- Task to complete
Print, word for word, the opening line of the data below and every line after it through the line that contains "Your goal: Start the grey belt", but not the pictures.

- Supplied material
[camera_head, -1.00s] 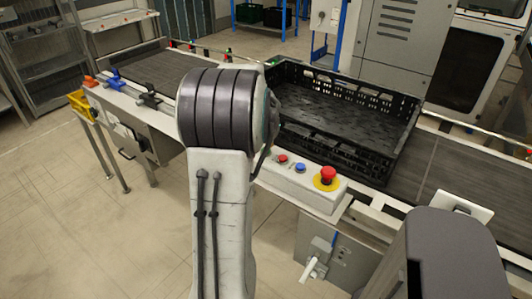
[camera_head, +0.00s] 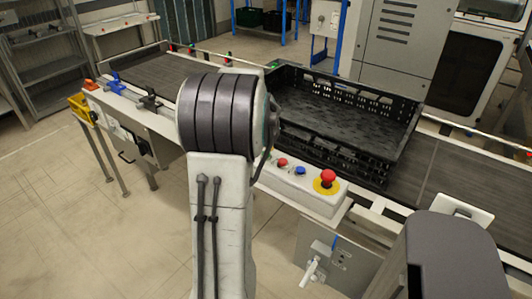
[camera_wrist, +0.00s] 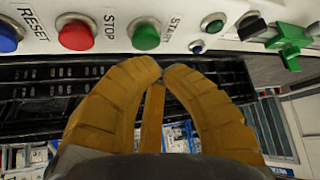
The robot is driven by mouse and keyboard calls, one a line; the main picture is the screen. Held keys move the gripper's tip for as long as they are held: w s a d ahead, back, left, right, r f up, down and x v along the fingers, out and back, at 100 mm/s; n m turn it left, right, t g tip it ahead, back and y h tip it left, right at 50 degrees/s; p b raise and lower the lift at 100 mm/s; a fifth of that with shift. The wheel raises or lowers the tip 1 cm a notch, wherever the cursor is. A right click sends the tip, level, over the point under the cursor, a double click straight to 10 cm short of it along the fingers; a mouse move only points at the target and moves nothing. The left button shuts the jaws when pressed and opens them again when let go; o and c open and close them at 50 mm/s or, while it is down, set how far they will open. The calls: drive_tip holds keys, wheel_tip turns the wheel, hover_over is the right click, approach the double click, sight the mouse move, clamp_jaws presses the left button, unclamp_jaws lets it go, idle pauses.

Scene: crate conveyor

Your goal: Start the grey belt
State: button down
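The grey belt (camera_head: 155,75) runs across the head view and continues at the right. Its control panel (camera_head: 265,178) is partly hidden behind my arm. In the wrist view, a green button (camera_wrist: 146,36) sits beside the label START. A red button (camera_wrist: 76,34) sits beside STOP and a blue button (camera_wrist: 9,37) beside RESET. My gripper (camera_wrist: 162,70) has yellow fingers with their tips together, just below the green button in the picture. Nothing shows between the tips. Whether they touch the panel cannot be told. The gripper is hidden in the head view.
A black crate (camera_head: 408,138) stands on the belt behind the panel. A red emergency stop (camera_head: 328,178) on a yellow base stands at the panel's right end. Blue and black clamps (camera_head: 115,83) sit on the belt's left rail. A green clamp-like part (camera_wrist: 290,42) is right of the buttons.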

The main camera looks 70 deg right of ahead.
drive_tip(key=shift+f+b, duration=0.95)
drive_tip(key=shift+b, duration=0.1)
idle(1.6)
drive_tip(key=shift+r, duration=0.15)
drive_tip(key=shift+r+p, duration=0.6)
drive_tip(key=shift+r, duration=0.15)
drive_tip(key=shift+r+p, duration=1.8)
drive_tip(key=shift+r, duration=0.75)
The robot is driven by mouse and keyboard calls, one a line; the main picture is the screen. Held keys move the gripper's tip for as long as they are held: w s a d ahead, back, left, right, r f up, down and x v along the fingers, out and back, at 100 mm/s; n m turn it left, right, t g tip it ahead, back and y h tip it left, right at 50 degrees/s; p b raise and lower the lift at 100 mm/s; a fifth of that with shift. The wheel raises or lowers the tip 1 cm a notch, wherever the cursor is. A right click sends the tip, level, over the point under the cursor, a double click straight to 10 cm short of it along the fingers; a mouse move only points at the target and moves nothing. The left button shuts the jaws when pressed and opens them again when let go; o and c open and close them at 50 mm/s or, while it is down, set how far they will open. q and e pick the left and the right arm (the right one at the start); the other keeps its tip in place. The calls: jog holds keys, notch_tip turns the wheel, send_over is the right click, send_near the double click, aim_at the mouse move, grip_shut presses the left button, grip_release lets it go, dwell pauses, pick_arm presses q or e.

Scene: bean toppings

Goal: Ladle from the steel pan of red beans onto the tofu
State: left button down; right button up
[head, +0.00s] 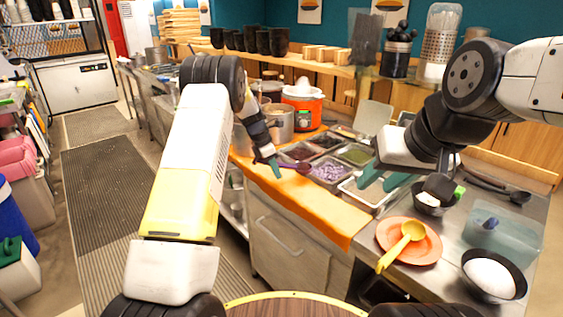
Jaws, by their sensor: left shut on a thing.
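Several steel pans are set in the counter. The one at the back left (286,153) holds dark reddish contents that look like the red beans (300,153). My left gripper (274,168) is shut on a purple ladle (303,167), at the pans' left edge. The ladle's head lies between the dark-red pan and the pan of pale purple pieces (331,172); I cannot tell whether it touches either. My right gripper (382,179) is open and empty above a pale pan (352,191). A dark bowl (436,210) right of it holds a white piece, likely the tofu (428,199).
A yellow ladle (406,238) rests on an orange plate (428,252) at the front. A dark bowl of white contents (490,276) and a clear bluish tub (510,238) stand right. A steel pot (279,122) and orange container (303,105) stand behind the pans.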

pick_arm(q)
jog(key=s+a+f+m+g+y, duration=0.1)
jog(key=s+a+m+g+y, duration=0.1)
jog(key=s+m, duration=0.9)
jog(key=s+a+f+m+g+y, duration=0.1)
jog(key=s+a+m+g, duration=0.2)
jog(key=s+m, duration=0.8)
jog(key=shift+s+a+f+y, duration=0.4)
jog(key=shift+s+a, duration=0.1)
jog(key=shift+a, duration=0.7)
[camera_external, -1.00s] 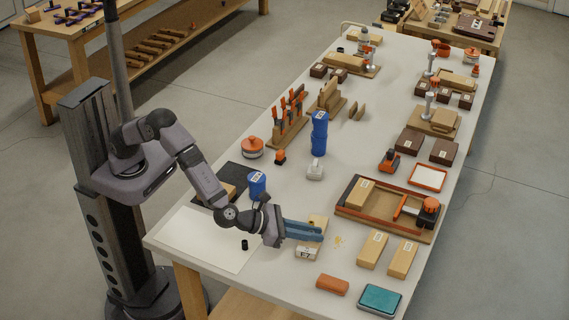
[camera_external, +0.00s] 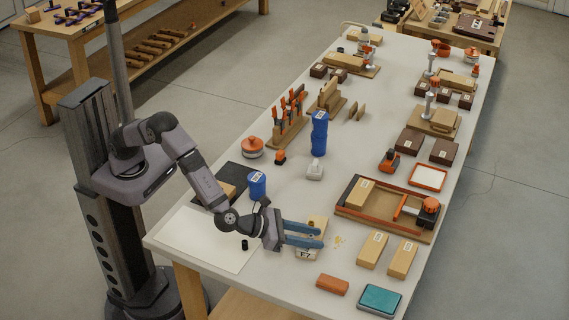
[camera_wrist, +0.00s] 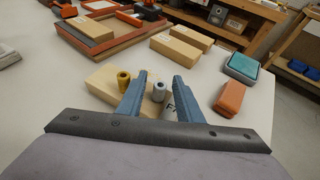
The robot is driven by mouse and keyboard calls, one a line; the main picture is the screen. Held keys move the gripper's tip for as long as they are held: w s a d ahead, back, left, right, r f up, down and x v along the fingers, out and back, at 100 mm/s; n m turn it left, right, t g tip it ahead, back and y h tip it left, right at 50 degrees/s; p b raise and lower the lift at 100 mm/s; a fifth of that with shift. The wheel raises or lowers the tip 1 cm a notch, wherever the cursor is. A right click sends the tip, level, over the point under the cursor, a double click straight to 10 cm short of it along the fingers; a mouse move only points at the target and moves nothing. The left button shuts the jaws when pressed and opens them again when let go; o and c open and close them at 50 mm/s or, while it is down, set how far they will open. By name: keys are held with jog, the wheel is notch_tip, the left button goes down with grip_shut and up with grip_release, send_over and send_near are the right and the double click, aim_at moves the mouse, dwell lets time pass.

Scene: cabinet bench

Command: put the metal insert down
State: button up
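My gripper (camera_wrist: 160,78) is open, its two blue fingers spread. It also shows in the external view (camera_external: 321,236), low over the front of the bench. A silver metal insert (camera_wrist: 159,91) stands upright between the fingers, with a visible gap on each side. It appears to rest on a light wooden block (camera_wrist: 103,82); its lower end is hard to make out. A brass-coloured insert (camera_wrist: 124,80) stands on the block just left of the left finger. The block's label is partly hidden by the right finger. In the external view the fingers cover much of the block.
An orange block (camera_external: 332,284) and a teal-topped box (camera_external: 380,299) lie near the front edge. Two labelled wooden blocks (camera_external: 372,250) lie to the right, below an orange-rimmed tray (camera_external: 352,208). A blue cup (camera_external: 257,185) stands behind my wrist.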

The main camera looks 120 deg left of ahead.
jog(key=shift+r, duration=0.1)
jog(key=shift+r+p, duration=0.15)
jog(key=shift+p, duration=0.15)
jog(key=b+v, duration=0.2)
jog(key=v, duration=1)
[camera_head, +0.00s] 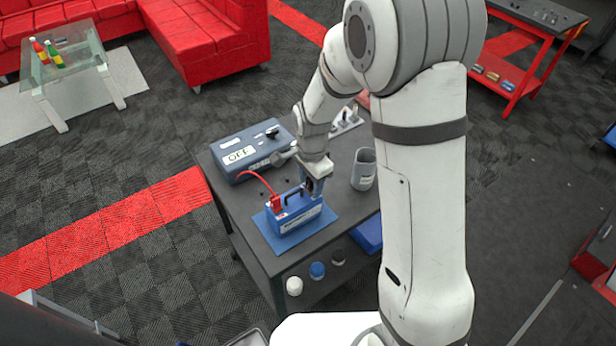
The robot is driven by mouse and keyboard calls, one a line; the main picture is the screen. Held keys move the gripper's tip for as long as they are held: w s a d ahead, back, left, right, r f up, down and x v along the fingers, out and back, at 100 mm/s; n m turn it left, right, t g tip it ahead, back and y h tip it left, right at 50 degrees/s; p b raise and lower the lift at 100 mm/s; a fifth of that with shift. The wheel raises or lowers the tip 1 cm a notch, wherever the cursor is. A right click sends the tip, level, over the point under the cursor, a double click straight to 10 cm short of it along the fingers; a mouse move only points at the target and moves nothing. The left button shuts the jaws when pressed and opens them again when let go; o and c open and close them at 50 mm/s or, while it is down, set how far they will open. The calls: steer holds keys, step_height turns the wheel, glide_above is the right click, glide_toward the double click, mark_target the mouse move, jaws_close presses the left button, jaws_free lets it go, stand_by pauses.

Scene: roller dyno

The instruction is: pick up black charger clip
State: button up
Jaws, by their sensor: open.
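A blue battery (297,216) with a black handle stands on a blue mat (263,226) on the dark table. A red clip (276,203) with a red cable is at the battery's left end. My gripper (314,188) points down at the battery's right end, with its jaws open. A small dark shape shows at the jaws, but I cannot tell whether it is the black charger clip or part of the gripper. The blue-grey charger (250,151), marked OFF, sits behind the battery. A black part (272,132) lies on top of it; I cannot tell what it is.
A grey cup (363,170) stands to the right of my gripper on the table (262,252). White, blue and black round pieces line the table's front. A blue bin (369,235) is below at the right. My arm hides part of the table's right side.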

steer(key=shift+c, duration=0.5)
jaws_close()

- Written response
[camera_head, -1.00s] 
[camera_head, +0.00s] 
[camera_wrist, +0.00s] 
The robot is driven by mouse and keyboard calls, one a line; the main picture is the screen. Held keys move the gripper's tip for as long as they are held: w s a d ahead, back, left, right, r f up, down and x v along the fingers, out and back, at 100 mm/s; n m turn it left, right, t g tip it ahead, back and y h tip it left, right at 50 degrees/s; p b raise and lower the lift at 100 mm/s; a fifth of that with shift. The wheel raises or lowers the tip 1 cm a notch, wherever the cursor is. A right click sends the tip, level, over the point under the cursor, a double click straight to 10 cm short of it along the fingers; a mouse move only points at the target and moves nothing. The left button shuts the jaws when pressed and opens them again when let go; o and c open and close them at 50 mm/s or, while it is down, set how far they will open. The calls: drive_tip holds keys, wheel_tip turns the wheel, hover_over is the right click, approach the double click, sight the mouse move, clamp_jaws presses the left button, unclamp_jaws lets it go, idle pauses.

Scene: crate conveyor

Your goal: Start the grey belt

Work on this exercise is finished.